▶ **Set problem**
Each entry below is to be duplicated verbatim.
++++++++
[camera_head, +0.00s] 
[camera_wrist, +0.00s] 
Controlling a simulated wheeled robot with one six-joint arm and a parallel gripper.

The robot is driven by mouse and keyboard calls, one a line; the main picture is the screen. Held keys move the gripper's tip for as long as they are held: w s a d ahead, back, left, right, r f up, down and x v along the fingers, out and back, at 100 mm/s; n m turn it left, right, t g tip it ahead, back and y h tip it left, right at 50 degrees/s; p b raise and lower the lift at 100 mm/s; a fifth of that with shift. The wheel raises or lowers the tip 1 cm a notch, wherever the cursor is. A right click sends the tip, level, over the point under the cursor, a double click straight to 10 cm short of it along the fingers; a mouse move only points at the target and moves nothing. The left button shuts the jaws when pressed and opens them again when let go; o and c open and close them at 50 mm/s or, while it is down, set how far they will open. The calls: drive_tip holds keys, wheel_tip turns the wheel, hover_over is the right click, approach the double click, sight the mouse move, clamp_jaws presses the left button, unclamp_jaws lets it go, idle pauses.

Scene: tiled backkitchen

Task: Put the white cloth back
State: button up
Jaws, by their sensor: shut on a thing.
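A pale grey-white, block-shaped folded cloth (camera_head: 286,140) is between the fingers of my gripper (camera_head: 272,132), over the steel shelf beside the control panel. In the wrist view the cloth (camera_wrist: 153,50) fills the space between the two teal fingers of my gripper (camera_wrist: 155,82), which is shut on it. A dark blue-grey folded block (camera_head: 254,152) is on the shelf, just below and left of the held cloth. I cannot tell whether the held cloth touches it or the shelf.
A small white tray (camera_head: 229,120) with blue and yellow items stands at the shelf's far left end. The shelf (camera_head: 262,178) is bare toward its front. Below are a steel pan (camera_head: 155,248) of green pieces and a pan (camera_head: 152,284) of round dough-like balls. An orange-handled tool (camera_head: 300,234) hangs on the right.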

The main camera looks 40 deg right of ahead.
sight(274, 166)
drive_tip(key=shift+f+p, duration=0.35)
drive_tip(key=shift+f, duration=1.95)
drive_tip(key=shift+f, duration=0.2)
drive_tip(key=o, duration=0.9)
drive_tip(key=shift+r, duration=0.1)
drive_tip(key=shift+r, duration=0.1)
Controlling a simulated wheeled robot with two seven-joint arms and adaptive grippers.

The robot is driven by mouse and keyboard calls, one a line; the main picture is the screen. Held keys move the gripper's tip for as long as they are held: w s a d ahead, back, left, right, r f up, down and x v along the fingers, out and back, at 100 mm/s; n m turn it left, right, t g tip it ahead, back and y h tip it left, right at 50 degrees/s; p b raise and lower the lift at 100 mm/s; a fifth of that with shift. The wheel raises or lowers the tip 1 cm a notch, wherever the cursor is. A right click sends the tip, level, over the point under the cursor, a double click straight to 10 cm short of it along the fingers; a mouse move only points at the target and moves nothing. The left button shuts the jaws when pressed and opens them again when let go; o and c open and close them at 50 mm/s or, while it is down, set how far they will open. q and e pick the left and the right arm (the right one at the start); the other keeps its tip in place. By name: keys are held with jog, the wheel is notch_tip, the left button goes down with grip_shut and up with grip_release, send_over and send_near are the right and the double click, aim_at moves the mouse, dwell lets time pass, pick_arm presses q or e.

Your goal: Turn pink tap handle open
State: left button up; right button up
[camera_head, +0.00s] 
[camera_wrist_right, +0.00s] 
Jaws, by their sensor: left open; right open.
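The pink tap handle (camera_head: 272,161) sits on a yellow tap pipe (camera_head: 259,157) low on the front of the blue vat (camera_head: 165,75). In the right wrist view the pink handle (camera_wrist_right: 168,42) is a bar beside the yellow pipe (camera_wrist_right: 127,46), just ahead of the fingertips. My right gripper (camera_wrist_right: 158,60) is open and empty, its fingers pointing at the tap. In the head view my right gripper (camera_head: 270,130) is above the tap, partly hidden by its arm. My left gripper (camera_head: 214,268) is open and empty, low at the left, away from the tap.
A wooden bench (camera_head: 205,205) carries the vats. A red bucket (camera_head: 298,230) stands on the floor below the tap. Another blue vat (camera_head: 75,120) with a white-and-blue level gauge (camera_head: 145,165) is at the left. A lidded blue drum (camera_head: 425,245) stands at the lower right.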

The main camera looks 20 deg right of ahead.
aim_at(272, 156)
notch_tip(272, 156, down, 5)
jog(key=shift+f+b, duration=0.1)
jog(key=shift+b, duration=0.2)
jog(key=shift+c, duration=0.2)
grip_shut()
++++++++
▶ **Complete response**
[camera_head, +0.00s] 
[camera_wrist, +0.00s] 
Controlling a simulated wheeled robot with one six-joint arm and a parallel gripper.

The robot is driven by mouse and keyboard calls, one a line; the main picture is the screen. Held keys move the gripper's tip for as long as they are held: w s a d ahead, back, left, right, r f up, down and x v along the fingers, out and back, at 100 mm/s; n m turn it left, right, t g tip it ahead, back and y h tip it left, right at 50 degrees/s; p b raise and lower the lift at 100 mm/s; a fifth of that with shift. The wheel raises or lowers the tip 1 cm a notch, wherever the cursor is. A right click sends the tip, level, over the point under the cursor, a double click straight to 10 cm short of it along the fingers; a mouse move only points at the target and moves nothing. The left button shuts the jaws when pressed and opens them again when let go; o and c open and close them at 50 mm/s or, while it is down, set how far they will open. The calls: drive_tip holds keys, wheel_tip turns the wheel, hover_over is the right click, approach the double click, sight the mouse move, clamp_jaws presses the left button, unclamp_jaws lets it go, idle pauses.

Scene: tiled backkitchen

Task: Put the white cloth back
State: button up
Jaws, by their sensor: shut on a thing.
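A pale grey-white, block-shaped folded cloth (camera_head: 286,140) is between the fingers of my gripper (camera_head: 272,132), over the steel shelf beside the control panel. In the wrist view the cloth (camera_wrist: 153,50) fills the space between the two teal fingers of my gripper (camera_wrist: 155,82), which is shut on it. A dark blue-grey folded block (camera_head: 254,152) is on the shelf, just below and left of the held cloth. I cannot tell whether the held cloth touches it or the shelf.
A small white tray (camera_head: 229,120) with blue and yellow items stands at the shelf's far left end. The shelf (camera_head: 262,178) is bare toward its front. Below are a steel pan (camera_head: 155,248) of green pieces and a pan (camera_head: 152,284) of round dough-like balls. An orange-handled tool (camera_head: 300,234) hangs on the right.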

The main camera looks 40 deg right of ahead.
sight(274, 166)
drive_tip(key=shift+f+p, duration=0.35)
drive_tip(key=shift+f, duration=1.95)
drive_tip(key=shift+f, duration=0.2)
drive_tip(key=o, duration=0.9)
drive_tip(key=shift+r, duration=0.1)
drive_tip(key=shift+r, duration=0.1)
Controlling a simulated wheeled robot with two seven-joint arms and adaptive grippers.

The robot is driven by mouse and keyboard calls, one a line; the main picture is the screen. Held keys move the gripper's tip for as long as they are held: w s a d ahead, back, left, right, r f up, down and x v along the fingers, out and back, at 100 mm/s; n m turn it left, right, t g tip it ahead, back and y h tip it left, right at 50 degrees/s; p b raise and lower the lift at 100 mm/s; a fifth of that with shift. The wheel raises or lowers the tip 1 cm a notch, wherever the cursor is. A right click sends the tip, level, over the point under the cursor, a double click straight to 10 cm short of it along the fingers; a mouse move only points at the target and moves nothing. The left button shuts the jaws when pressed and opens them again when let go; o and c open and close them at 50 mm/s or, while it is down, set how far they will open. q and e pick the left and the right arm (the right one at the start); the other keeps its tip in place. By name: keys are held with jog, the wheel is notch_tip, the left button goes down with grip_shut and up with grip_release, send_over and send_near are the right and the double click, aim_at moves the mouse, dwell lets time pass, pick_arm presses q or e.

Your goal: Turn pink tap handle open
State: left button up; right button up
[camera_head, +0.00s] 
[camera_wrist_right, +0.00s] 
Jaws, by their sensor: left open; right open.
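The pink tap handle (camera_head: 272,161) sits on a yellow tap pipe (camera_head: 259,157) low on the front of the blue vat (camera_head: 165,75). In the right wrist view the pink handle (camera_wrist_right: 168,42) is a bar beside the yellow pipe (camera_wrist_right: 127,46), just ahead of the fingertips. My right gripper (camera_wrist_right: 158,60) is open and empty, its fingers pointing at the tap. In the head view my right gripper (camera_head: 270,130) is above the tap, partly hidden by its arm. My left gripper (camera_head: 214,268) is open and empty, low at the left, away from the tap.
A wooden bench (camera_head: 205,205) carries the vats. A red bucket (camera_head: 298,230) stands on the floor below the tap. Another blue vat (camera_head: 75,120) with a white-and-blue level gauge (camera_head: 145,165) is at the left. A lidded blue drum (camera_head: 425,245) stands at the lower right.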

The main camera looks 20 deg right of ahead.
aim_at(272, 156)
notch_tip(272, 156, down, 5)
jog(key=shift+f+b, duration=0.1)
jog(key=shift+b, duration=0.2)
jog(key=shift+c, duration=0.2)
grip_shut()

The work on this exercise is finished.